Its economic performance since joining the euro has done little to resolve Italy’s debt problem. As Lombard Street Research commented in a recent update, while the euro area has grown by 18% over the last 15 years, Italy’s real GDP has stagnated. Gallia, who took over as CEO of CDP last summer, is under no illusion about the damage that has been done to Italy’s economy since the global financial crisis. "The growth numbers were up last year, but in the eight years following the crisis we lost 10% of GDP," he says. By 2014, he adds, car sales, cement production and turnover in the real estate market were all back to the low levels of the 1960s and 1970s.

Those losses will take a while to reverse, although Gallia is confident that Italy’s economy is sufficiently broad-shouldered to sustain a long-term recovery. "This is still the second largest manufacturing base in Europe," he says. "The resilience of the economy is reflected in the fact that we went through the recent economic crisis without any public disorder."

Deep-seated problems

More immediately, one of Italy’s main priorities is to address the deep-seated problems in its banking industry. The most visible of these is the mountainous stock of non-performing loans (NPLs), which now represent about 23% of GDP. According to numbers published by Moody’s, this total has risen sharply from €132 billion in 2009 and €236 billion in 2012 to about €350 billion today, meaning that around 18% of the loans in the entire banking system are non-performing.

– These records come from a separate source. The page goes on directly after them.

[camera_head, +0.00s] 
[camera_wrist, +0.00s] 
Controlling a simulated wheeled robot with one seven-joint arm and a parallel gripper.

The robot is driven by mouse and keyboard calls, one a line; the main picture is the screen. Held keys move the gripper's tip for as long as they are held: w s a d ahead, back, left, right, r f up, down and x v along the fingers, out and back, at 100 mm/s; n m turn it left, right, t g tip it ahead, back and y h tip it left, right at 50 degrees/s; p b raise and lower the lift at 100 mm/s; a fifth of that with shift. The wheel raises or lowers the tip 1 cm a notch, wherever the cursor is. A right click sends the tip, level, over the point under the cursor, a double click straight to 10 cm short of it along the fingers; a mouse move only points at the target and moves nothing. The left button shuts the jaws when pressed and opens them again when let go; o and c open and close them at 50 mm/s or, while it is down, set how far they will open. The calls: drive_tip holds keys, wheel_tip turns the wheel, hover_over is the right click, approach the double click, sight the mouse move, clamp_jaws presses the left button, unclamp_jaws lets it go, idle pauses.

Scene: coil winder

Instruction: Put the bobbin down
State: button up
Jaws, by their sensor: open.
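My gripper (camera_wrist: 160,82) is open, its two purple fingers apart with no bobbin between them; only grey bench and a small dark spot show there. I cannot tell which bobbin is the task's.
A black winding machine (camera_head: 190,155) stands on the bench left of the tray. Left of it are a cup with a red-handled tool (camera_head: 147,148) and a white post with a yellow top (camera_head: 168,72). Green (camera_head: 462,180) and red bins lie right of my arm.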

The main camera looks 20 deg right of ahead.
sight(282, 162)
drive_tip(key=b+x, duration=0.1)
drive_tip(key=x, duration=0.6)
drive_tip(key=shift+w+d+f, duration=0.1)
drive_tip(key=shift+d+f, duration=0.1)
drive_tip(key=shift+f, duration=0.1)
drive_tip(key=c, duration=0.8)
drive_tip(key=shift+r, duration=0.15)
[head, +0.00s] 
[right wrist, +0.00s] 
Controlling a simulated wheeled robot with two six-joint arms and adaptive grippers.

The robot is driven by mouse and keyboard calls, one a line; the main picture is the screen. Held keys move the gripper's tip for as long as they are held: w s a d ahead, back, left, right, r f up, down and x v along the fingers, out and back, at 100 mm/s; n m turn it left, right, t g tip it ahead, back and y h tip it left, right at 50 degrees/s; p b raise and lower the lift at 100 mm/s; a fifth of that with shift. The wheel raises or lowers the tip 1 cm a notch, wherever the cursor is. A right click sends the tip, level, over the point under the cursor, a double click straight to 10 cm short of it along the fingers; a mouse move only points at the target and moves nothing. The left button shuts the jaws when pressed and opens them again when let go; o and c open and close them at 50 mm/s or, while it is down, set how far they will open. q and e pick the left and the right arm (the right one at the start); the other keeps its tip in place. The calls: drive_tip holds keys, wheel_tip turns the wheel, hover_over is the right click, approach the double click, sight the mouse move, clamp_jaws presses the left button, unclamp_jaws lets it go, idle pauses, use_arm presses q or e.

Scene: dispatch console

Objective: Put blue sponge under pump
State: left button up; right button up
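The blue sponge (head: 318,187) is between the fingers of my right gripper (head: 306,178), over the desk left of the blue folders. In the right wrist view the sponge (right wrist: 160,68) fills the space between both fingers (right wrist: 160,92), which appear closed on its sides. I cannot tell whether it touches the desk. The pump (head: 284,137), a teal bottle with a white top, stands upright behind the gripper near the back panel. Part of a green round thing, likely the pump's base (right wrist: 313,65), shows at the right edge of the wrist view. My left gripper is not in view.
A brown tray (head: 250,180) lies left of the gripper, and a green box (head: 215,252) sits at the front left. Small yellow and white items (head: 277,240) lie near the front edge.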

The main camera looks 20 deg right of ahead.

Italy’s answer to its NPL conundrum is a guarantee scheme (Garanzia Cartolarizzazione Sofferenze, or GACS). Lorenzo Codogno, former director general of Economic and Financial Analysis and Planning at the Ministry of Economy and Finance in Rome, thinks the Treasury’s initial estimates of how many dodgy loans will be shifted from banks’ balance sheets were "far too optimistic". Codogno, who has recently set up an independent economic research company, LC Macro Advisors Limited, says the GACS initiative should be regarded as an additional instrument in the toolbox available to banks cleaning up their balance sheets, but not as a silver bullet.